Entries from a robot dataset

-=-=-

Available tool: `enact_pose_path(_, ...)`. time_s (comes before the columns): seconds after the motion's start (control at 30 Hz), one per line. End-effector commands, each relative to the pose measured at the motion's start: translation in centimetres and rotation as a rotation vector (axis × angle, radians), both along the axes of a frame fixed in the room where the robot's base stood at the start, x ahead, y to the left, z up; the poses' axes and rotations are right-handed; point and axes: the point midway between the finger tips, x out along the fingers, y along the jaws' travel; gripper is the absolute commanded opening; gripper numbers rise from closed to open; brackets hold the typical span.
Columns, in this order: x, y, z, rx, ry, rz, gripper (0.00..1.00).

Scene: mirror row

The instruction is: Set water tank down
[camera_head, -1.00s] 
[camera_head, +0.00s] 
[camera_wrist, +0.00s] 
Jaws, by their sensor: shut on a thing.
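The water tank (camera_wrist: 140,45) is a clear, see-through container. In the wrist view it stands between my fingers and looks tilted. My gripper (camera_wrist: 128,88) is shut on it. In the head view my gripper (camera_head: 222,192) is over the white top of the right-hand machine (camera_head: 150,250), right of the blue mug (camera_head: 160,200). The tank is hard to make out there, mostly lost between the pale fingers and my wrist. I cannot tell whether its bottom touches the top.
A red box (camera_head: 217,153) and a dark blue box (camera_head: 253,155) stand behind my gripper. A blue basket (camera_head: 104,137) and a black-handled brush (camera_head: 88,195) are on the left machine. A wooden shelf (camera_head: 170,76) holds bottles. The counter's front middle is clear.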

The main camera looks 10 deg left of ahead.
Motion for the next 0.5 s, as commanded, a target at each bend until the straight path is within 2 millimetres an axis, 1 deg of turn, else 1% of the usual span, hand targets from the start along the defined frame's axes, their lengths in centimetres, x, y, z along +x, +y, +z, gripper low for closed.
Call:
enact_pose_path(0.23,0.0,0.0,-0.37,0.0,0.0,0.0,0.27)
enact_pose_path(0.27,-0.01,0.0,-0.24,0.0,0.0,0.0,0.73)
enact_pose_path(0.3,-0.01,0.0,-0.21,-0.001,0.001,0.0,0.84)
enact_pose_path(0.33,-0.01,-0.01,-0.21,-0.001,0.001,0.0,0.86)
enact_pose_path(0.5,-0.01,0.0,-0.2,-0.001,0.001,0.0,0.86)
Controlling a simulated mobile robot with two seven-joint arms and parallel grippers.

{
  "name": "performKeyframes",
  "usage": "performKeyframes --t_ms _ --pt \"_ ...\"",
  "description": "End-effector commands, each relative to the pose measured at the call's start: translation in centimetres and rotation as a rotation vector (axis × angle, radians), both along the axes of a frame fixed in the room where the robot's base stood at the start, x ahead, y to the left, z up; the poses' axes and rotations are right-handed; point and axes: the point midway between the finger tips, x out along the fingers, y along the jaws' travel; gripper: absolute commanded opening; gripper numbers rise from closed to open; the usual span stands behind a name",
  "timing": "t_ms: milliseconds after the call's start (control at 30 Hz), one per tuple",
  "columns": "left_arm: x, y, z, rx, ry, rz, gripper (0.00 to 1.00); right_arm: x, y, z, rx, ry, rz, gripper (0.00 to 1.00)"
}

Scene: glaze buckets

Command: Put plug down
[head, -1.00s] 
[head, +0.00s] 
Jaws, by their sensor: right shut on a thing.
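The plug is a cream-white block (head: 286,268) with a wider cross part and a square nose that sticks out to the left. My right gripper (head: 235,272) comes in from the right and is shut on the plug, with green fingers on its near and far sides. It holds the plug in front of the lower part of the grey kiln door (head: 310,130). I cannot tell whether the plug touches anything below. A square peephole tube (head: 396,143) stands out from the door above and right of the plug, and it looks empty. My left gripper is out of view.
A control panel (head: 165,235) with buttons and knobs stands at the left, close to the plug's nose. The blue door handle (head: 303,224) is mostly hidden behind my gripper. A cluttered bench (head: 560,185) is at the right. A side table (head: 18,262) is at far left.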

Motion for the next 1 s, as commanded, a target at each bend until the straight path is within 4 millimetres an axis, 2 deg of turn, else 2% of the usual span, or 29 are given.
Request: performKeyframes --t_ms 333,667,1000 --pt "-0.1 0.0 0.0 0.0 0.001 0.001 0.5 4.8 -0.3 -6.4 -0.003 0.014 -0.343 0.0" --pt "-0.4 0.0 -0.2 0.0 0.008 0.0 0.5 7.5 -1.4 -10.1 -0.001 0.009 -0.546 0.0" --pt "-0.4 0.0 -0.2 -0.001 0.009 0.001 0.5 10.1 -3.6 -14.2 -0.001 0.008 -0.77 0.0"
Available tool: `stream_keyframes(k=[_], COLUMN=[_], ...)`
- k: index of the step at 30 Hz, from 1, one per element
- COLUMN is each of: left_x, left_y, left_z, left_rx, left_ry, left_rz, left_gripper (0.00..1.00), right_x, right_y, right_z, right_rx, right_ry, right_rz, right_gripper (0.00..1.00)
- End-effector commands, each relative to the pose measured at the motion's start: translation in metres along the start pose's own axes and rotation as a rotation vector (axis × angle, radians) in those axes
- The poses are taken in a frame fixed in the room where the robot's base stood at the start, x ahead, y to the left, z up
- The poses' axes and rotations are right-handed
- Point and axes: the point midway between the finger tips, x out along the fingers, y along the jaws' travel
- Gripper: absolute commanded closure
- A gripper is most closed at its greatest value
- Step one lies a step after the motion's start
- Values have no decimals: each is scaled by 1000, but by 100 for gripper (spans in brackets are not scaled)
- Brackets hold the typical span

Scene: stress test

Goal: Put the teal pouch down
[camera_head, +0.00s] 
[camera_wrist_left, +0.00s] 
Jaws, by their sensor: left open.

-=-=-

Goal of the exercise:
Exactly and only the lines from the line with "Motion for the next 1" to the line with "- k: index of", both included, are to be printed.

Written response:
Motion for the next 1 s, as commanded, a target at each bend until the straight path is within 4 millimetres an axis, 2 deg of turn, else 2% of the usual span, or 29 are given.
Request: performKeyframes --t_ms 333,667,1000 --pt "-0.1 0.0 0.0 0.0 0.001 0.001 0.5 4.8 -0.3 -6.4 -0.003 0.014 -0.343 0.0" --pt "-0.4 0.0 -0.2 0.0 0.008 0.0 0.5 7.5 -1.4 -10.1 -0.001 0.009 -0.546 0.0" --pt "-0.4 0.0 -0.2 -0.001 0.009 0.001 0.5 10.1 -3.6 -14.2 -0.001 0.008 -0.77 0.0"
Available tool: `stream_keyframes(k=[_], COLUMN=[_], ...)`
- k: index of the step at 30 Hz, from 1, one per element

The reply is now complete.